Die Ausstellung wurde kuratiert von Clemens Krümmel (Redakteur des Kunstmagazins “Texte zur Kunst”, Berlin) und dem Zeichner Alexander Roob (Düsseldorf) und präsentiert mit über 300 Blättern ein Panorama der unterschiedlichsten Aspekte von Reportagezeichnungen. Neben autobiographisch und historisch berichtenden Zeichenweisen, die sich den erzählenden Strukturen des comic strip nähern, umfaßt die Ausstellung so verschiedene Arbeitsfelder wie Gerichts- und Tatortzeichnungen, sozialutopische Entwürfe, Unterwasser-Reportagen, gezeichnete Berichte aus Bergwerken, Kriegsberichterstattung, Traumprotokolle oder komplexe Organigramme. Dabei greifen die Kuratoren sowohl auf zeitgenössische als auch auf historische Beispiele zurück, um so eine Fülle kunstgeschichtlicher wie aktueller Anknüpfungspunkte an das Konzept der Reportagezeichnung zu verdeutlichen.

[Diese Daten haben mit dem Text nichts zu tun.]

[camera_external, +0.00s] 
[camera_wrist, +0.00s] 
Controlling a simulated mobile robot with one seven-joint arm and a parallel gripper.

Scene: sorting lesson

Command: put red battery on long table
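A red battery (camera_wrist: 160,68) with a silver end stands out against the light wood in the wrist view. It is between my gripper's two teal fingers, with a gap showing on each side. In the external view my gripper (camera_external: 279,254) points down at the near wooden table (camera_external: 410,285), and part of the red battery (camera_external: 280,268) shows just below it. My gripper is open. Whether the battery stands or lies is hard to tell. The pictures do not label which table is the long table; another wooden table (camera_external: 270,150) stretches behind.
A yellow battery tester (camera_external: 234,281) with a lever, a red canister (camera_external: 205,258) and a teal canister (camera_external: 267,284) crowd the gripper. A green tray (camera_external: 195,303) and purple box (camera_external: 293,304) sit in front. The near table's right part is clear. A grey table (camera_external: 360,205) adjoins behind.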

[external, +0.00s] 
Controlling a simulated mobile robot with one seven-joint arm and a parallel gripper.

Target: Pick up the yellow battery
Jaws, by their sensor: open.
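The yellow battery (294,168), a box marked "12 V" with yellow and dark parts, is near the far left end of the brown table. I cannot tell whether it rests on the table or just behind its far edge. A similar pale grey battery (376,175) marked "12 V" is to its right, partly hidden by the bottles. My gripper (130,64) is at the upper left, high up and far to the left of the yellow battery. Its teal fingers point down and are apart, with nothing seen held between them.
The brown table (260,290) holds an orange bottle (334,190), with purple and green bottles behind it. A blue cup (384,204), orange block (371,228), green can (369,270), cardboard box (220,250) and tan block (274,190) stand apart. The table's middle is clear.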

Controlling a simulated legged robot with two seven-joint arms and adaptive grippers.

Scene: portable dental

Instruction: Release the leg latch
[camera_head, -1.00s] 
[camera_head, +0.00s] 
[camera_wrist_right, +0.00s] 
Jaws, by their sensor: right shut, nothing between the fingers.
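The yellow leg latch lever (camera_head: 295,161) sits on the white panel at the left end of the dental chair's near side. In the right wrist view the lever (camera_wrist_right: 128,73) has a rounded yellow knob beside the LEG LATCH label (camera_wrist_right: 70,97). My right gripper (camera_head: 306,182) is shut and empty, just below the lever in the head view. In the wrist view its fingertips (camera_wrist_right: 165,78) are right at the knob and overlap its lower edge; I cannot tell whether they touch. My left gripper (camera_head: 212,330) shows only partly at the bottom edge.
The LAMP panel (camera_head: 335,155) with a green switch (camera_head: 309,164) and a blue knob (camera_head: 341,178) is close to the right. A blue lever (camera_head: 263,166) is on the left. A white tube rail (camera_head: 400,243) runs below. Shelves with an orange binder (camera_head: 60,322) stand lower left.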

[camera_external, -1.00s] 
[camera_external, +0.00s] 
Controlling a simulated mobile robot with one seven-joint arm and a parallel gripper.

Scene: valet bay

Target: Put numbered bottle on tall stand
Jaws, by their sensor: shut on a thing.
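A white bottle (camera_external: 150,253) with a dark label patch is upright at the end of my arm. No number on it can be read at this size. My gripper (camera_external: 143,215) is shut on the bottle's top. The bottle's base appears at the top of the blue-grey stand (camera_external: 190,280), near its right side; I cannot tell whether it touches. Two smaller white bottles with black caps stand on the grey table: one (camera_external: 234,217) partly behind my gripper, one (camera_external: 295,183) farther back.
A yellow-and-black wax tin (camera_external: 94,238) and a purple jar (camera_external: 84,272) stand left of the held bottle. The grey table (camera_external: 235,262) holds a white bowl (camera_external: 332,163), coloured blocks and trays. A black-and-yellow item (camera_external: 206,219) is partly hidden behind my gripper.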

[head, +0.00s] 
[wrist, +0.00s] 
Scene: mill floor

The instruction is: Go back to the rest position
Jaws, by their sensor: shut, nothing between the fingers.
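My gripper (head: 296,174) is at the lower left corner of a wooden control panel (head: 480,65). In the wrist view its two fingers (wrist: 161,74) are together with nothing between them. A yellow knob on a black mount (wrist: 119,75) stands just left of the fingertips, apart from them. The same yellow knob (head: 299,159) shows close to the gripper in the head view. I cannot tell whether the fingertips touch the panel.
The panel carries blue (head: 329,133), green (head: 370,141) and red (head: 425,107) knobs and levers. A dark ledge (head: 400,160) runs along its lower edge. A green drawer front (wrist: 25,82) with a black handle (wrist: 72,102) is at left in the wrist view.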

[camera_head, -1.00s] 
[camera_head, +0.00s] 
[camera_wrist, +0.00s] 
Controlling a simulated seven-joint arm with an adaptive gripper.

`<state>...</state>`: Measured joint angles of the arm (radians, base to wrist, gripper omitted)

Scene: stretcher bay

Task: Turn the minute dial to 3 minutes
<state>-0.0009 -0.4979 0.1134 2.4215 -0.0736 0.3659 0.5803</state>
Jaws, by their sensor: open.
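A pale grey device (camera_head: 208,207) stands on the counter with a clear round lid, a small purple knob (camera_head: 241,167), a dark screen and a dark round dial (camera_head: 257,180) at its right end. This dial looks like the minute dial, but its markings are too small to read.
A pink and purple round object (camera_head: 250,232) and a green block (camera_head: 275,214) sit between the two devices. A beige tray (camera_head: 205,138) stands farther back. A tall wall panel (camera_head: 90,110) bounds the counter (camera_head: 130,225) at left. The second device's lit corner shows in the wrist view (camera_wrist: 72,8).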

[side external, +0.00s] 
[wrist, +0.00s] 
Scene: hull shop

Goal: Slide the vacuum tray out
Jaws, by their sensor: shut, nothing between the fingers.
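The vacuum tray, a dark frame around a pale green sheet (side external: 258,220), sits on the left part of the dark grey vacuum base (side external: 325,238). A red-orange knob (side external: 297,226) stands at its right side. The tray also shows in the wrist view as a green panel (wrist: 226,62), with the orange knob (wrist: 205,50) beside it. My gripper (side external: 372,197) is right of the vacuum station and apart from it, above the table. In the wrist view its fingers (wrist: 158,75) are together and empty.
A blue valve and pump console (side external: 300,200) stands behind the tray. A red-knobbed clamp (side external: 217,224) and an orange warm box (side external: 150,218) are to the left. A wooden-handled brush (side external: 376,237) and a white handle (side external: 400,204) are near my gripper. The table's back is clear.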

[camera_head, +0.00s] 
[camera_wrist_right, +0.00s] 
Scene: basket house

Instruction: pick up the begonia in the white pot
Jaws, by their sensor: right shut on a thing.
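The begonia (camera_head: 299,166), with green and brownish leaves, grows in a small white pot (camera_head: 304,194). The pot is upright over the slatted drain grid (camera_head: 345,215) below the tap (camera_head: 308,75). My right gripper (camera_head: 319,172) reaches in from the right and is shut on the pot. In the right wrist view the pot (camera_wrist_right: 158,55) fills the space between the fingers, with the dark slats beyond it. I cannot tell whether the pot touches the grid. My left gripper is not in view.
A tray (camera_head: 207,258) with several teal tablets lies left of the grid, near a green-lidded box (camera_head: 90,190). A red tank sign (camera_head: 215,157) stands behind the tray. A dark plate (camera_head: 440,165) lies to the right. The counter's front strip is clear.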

Mit der Perspektive auf das Moment der visuellen Berichterstattung gerät das Verhältnis von Zeichnung zu re-portierender Wirklichkeit in den Blick. Die sensorische Berührung, die Auge und Zeichenstift mit der zu protokollierenden Realität verbindet, erlaubt ungewöhnliche und faszinierende gestalterische Freiräume, die sich von den Möglichkeiten gebräuchlicher Reportagetechniken (Photographie, Film, Interview) deutlich unterscheiden. Die Ausstellung verbindet im engeren Sinne nicht-künstlerische Entwürfe, wie die Gerichtsreportagen von Erich Dittmann, die Bergwerkszeichnungen von Alfred Schmidt oder die filmisch angelegten Protokolle Robert Weavers, mit einer künstlerischen Genealogie, die von Zeichnungen Adolph Menzels und John Singer Sargents Kriegsreportagen über die en passant entstandenen Paris-Zeichnungen von Alberto Giacometti bis hin zu den Unterwasser-Landschaften von Stephan Mörsch und den comic-artigen Erzählungen von Robert Crumb, Ben Katchor, Joe Sacco und Harvey Pekar reicht.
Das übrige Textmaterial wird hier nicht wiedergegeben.